RE:  Accepting mail from spoofed hosts

This is really a very simple idea, and a hundred people smarter than me
must have thought of it, but I have to wonder if yet another layer of
e-mail security might not be in order as well - don't all email systems
have a unique message ID on them?  Sendmail certainly does.  Why not set
up some kind of system where the recipient email server does a kind of
challenge-response to the originating domain, kind of like IDENT.

Here the recipient is the recipient.com mail server, and has a MX record
for recipient.com and sender is the sender.com mail server and has a MX
record for sender.com

Recipient  --->  Sender  : I got a message from joe@...der.com - is it a
legit user?
Sender  --->  Recipient  : Yes, that's one of my users
Recipient  --->  Sender  : Do you have a record of email ID QF2341ASZF
for this user?
Sender  --->  Recipient  : Yes, that user sent the email
Recipient  --->  Sender  : Thanks, party on Wayne (email accepted)
Sender  --->  Recipient  : Party on Garth (super, thanks for asking)

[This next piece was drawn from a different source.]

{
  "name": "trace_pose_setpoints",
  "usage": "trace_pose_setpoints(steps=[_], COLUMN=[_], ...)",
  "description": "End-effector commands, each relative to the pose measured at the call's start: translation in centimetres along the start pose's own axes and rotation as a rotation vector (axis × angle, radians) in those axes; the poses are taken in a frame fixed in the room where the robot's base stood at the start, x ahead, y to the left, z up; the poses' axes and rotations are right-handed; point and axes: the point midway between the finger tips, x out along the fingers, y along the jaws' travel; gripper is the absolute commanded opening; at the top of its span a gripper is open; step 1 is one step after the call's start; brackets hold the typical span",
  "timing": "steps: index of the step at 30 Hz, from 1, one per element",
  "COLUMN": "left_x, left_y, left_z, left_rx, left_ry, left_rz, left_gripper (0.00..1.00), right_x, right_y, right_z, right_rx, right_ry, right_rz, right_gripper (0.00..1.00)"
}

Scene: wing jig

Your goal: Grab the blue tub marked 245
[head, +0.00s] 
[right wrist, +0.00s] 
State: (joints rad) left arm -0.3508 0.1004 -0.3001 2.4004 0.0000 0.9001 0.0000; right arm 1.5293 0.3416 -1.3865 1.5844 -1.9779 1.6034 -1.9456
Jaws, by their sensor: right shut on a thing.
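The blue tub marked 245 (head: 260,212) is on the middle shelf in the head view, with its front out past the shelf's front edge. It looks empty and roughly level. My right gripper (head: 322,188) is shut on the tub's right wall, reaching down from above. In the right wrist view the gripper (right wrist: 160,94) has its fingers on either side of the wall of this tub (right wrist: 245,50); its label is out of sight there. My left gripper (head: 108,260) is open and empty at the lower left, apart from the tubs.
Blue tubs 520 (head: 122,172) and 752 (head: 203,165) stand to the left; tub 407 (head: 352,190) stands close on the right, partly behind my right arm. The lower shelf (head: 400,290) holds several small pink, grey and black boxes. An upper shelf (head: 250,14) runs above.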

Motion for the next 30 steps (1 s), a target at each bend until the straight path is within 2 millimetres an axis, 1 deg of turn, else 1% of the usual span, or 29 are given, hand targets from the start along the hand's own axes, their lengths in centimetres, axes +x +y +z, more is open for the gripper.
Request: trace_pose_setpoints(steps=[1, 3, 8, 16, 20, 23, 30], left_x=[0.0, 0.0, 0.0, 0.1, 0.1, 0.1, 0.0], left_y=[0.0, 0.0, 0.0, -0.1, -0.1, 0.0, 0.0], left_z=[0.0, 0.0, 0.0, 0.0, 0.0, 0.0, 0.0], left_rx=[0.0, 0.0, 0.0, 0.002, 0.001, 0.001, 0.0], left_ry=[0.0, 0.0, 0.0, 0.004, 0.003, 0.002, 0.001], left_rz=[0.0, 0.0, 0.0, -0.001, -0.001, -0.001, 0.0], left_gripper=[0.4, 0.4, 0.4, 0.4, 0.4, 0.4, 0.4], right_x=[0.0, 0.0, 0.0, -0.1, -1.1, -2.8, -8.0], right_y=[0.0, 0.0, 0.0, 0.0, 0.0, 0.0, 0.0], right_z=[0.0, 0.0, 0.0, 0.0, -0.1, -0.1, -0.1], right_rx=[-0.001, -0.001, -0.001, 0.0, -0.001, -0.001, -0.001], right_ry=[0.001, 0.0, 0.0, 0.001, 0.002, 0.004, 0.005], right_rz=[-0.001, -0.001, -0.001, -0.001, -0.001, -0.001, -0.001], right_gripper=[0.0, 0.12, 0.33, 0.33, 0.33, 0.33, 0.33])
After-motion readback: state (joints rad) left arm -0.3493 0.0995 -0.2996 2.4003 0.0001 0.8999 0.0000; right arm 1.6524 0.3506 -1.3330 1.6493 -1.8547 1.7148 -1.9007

You might combine the first two dialogs in one, ie, "do you have message
ID QF2341ASZF from user joe@...der.com" and provide non-descriptive
error messages, so people couldn't easily harvest email addresses ala
SMTP VRFY.

Of course on the down side, you'd have to use your email server, with
legit MX record as your smart host for all users (may be a hassle for
home offices and POP clients, maybe requiring outgoing SMTP auth, but
that's easy right?)

Add to that a good RBL system, and you could cut down a boatload of
spam.

Mark Lachniet

-----Original Message-----
From: Aditya, ALD [Aditya Lalit Deshmukh]
[mailto:aditya.deshmukh@...ine.gateway.technolabs.net] 
Sent: Wednesday, March 03, 2004 1:06 PM
To: Bart.Lansing@...ls.com
Cc: full-disclosure@...ts.netsys.com;
full-disclosure-admin@...ts.netsys.com
Subject: RE: [Full-Disclosure] Backdoor not recognized by Kaspersky

> The zip's contents can
> be seen without the password, just not unpacked...no cracking it
required.

now winrar has a option to encrypt file names with a password, me thinks
pkzip with the 64 bit compression also has that feature... how are we
going to deal with this ? by stopping all the compressed mail at the
email gateway ?

we do have one solutions: all the mail headers are spoofed so just stop
accepting mail from spoofed host, this should solve your spam problem
also

> You should be blocking executables by policy anyway, yes?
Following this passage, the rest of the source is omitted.